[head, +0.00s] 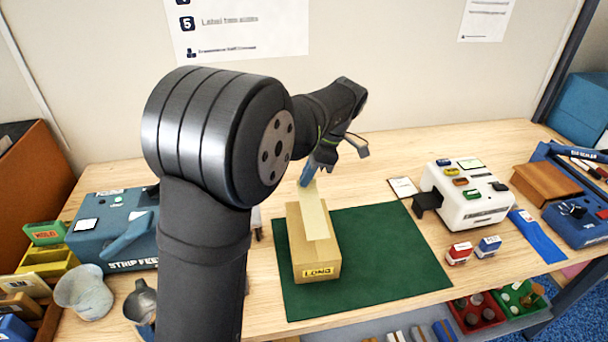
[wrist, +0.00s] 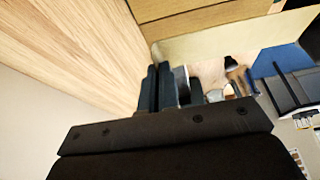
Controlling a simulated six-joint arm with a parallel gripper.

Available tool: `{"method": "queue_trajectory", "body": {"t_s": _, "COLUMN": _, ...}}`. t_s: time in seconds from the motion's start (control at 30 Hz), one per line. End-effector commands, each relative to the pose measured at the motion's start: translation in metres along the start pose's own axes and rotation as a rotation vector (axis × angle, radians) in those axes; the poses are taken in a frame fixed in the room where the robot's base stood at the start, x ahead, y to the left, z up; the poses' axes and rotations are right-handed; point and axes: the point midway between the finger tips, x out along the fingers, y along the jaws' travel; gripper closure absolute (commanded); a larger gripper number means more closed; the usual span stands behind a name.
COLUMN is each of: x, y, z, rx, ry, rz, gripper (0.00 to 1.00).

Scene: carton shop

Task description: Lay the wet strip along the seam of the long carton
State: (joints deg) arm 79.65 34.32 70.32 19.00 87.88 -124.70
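The long carton (head: 318,272), brown with a LONG label on its front end, sits on the green mat (head: 385,255). The pale strip (head: 316,218) stretches over the carton's top from beyond its back edge toward the front. I cannot tell how much of it touches the carton. My gripper (head: 308,174) is just behind and above the carton's back end, shut on the strip's far end. In the wrist view the strip (wrist: 240,35) runs from the fingertips (wrist: 175,75) to the right, beside the carton (wrist: 195,18). The seam under the strip is hidden.
A blue strip feeder (head: 110,235) stands left, partly behind my arm. A white machine (head: 468,195) and two small stamps (head: 473,250) stand right of the mat. A blue sealer (head: 580,215) is far right. The mat's right half is clear.

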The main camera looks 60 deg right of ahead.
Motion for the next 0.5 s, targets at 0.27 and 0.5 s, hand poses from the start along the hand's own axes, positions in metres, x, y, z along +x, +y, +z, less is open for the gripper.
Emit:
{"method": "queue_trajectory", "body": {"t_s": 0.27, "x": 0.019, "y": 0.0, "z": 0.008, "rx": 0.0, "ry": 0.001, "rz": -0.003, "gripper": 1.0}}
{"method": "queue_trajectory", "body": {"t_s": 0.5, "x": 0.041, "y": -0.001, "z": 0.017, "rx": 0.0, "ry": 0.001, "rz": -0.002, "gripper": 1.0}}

## Work instructions
Print the complete listing exactly as it stands, without its pictures.

## Complete output
[head, +0.00s] 
[wrist, +0.00s] 
Controlling a simulated six-joint arm with a parallel gripper.

Available tool: `{"method": "queue_trajectory", "body": {"t_s": _, "COLUMN": _, ...}}`. t_s: time in seconds from the motion's start (control at 30 Hz), one per line. End-effector commands, each relative to the pose measured at the motion's start: translation in metres along the start pose's own axes and rotation as a rotation vector (axis × angle, radians) in those axes; the poses are taken in a frame fixed in the room where the robot's base stood at the start, x ahead, y to the left, z up; the poses' axes and rotations are right-handed; point and axes: the point midway between the finger tips, x out along the fingers, y along the jaws' travel; gripper closure absolute (commanded); a larger gripper number means more closed; the usual span stands behind a name.
COLUMN is each of: x, y, z, rx, ry, rz, gripper (0.00 to 1.00).

Scene: carton shop

Task description: Lay the wet strip along the seam of the long carton
State: (joints deg) arm 79.65 34.32 70.32 19.00 87.88 -124.70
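The long carton (head: 318,272), brown with a LONG label on its front end, sits on the green mat (head: 385,255). The pale strip (head: 316,218) stretches over the carton's top from beyond its back edge toward the front. I cannot tell how much of it touches the carton. My gripper (head: 308,174) is just behind and above the carton's back end, shut on the strip's far end. In the wrist view the strip (wrist: 240,35) runs from the fingertips (wrist: 175,75) to the right, beside the carton (wrist: 195,18). The seam under the strip is hidden.
A blue strip feeder (head: 110,235) stands left, partly behind my arm. A white machine (head: 468,195) and two small stamps (head: 473,250) stand right of the mat. A blue sealer (head: 580,215) is far right. The mat's right half is clear.

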The main camera looks 60 deg right of ahead.
Motion for the next 0.5 s, targets at 0.27 and 0.5 s, hand poses from the start along the hand's own axes, positions in metres, x, y, z along +x, +y, +z, less is open for the gripper.
Emit:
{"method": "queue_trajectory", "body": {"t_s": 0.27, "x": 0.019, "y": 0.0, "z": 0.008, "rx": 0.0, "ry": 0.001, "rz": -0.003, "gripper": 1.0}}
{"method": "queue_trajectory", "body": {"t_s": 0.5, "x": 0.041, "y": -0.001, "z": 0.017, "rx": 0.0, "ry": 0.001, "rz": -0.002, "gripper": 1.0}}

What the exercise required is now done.